THE PROBLEM
Tally how many lines hold the string "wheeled". Your reply should be that number alone.

INPUT
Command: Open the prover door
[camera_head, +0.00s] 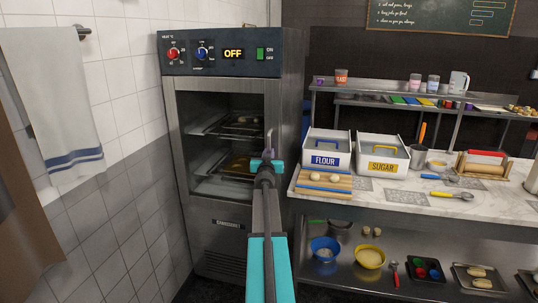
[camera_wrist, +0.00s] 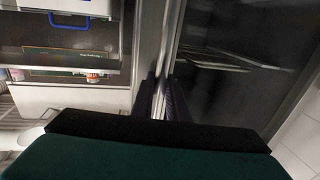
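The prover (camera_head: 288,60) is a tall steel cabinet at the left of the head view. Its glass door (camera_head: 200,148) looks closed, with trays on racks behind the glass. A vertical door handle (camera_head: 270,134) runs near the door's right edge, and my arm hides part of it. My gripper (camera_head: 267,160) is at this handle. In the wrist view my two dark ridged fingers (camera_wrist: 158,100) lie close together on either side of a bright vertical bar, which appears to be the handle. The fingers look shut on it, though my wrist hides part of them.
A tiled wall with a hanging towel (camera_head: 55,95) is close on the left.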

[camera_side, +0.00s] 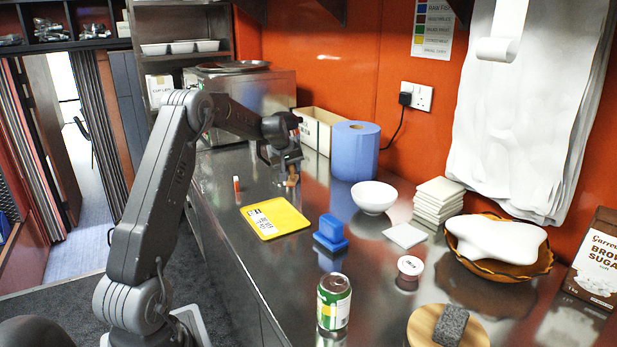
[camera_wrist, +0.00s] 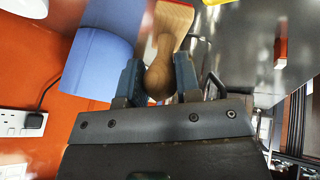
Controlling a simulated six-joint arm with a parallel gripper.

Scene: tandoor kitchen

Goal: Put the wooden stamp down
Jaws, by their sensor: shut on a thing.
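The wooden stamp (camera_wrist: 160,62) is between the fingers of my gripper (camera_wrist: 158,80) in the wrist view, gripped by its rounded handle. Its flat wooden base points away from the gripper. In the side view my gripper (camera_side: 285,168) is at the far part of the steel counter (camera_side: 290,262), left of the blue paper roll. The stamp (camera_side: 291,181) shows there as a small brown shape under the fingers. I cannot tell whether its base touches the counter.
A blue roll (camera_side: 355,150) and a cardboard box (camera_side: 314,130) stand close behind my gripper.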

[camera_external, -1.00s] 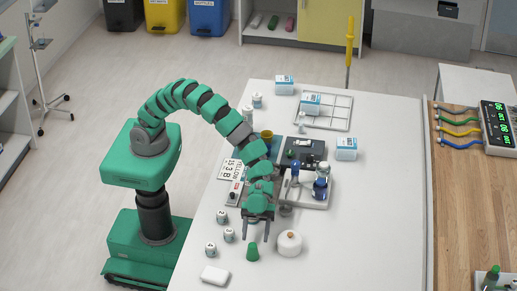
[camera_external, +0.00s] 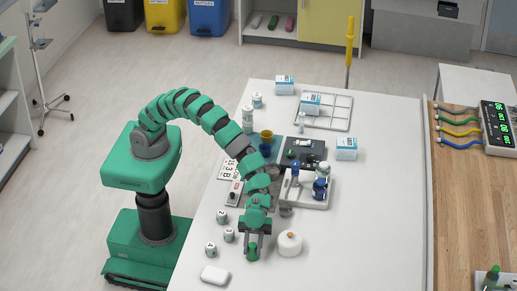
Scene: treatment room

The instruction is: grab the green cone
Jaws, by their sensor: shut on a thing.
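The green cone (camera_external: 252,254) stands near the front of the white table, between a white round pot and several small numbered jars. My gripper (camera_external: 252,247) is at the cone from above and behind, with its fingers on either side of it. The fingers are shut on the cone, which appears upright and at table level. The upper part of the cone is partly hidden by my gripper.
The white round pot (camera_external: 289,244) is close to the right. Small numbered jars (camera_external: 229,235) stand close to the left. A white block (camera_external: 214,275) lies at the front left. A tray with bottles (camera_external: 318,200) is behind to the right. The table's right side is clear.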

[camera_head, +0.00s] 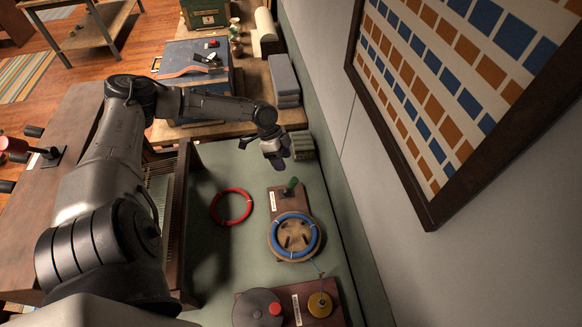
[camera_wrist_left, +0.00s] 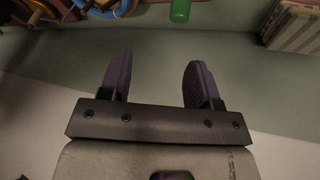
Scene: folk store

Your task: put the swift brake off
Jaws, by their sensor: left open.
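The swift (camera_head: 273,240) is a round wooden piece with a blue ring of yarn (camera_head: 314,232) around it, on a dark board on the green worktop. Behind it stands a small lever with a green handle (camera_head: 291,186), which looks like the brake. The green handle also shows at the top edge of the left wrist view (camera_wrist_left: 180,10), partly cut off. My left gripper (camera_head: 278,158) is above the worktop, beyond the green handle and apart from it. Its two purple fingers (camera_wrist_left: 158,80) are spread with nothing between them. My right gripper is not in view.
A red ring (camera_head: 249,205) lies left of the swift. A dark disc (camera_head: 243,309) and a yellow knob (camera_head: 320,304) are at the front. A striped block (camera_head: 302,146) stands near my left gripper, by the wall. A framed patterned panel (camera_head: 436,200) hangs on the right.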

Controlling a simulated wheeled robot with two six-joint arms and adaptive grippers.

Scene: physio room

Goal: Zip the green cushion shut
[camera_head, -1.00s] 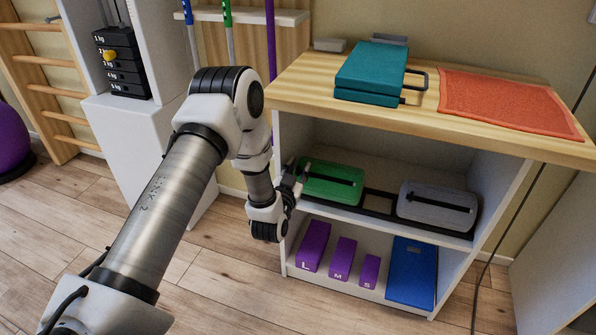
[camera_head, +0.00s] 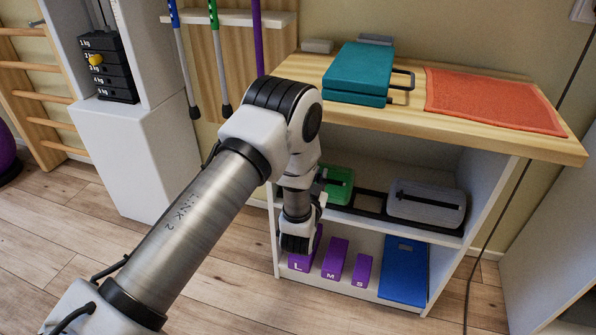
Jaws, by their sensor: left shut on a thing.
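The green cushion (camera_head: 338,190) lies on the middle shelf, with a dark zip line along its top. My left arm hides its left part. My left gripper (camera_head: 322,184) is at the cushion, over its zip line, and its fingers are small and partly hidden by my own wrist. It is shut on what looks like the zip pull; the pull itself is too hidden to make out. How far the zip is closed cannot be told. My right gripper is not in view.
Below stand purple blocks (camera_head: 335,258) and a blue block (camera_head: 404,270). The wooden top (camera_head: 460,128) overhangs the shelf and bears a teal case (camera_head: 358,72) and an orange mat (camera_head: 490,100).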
---
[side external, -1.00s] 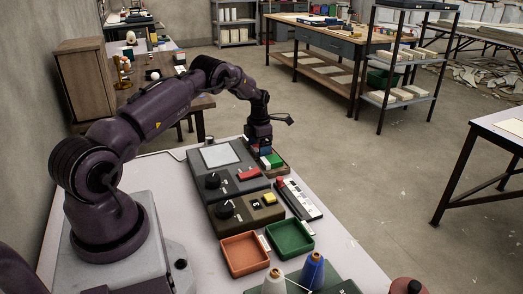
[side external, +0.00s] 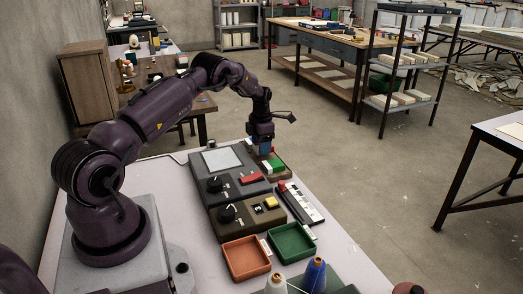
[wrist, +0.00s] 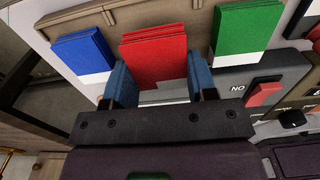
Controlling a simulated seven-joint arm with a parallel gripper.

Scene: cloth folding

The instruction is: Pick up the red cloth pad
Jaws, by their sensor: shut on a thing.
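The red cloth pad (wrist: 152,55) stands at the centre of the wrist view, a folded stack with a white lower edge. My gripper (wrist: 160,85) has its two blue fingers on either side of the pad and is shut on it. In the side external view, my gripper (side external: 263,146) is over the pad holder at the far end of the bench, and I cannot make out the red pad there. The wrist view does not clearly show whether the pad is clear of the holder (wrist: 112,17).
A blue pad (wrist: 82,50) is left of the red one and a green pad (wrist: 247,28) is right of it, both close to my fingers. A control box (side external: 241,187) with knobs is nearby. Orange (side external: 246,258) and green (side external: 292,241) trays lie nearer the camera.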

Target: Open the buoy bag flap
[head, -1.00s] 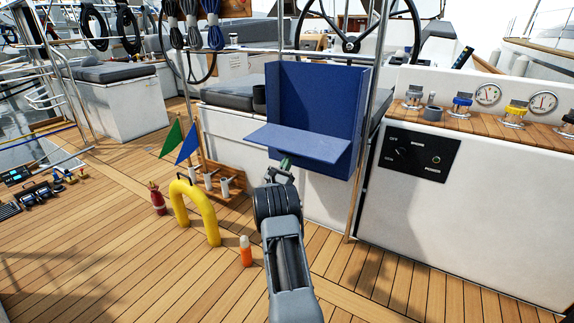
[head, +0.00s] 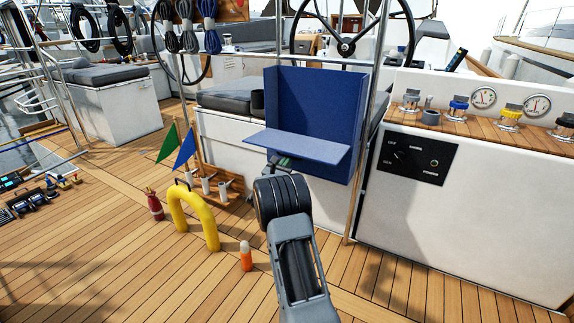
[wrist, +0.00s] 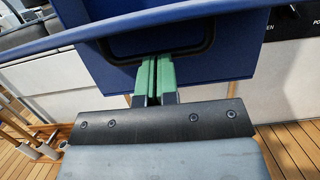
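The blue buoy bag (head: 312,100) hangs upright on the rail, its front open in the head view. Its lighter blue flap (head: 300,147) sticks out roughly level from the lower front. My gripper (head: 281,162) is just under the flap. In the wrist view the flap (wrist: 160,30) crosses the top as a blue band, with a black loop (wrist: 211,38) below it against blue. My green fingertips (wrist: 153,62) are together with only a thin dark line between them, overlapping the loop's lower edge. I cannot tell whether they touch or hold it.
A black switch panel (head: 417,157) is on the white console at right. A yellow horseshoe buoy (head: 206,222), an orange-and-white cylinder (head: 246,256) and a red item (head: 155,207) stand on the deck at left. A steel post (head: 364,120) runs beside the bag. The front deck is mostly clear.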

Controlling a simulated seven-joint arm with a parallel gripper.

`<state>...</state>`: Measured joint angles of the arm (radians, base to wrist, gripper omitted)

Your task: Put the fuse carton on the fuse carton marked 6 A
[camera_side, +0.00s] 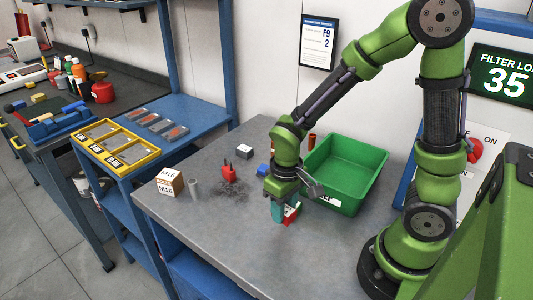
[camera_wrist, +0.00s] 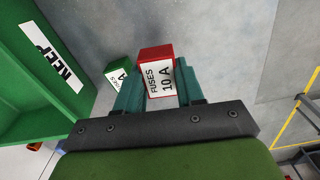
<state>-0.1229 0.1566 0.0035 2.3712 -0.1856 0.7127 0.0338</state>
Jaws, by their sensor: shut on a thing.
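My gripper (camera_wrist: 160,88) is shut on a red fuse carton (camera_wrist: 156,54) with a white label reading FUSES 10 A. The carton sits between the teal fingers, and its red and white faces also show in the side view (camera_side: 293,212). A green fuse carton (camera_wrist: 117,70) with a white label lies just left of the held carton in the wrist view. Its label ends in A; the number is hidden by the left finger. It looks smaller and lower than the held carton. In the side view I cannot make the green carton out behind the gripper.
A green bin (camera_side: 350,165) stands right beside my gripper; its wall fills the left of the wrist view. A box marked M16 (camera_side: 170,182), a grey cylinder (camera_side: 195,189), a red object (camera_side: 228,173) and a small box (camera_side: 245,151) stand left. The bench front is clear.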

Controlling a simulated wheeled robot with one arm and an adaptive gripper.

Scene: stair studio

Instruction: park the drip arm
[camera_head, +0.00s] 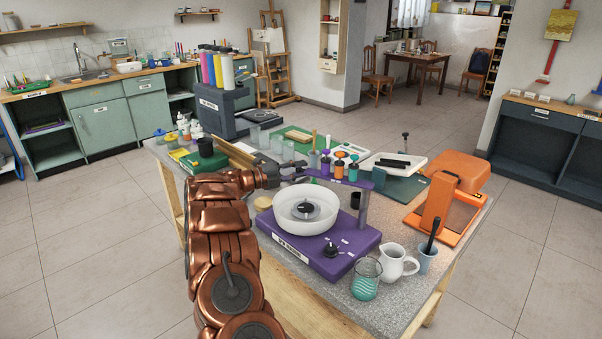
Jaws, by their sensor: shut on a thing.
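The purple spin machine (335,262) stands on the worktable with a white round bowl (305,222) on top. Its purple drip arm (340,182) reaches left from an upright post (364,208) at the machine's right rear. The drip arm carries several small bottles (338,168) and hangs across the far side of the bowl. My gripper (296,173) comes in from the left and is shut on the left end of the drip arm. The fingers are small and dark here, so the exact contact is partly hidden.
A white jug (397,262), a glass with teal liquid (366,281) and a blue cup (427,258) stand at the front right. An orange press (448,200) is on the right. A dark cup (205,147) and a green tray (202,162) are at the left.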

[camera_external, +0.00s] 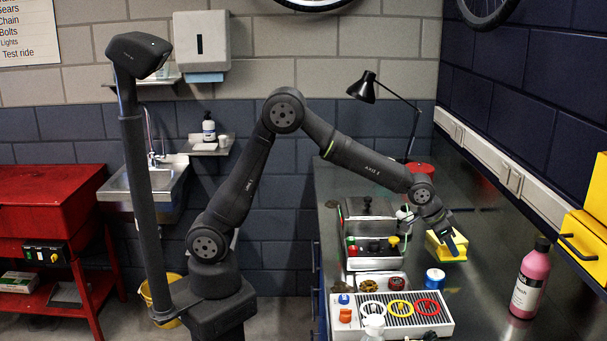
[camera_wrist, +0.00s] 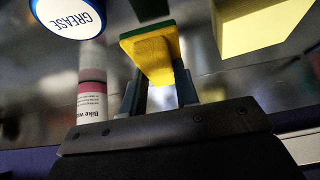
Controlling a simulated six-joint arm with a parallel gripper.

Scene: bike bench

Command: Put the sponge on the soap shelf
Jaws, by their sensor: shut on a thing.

PROBLEM SOLUTION
2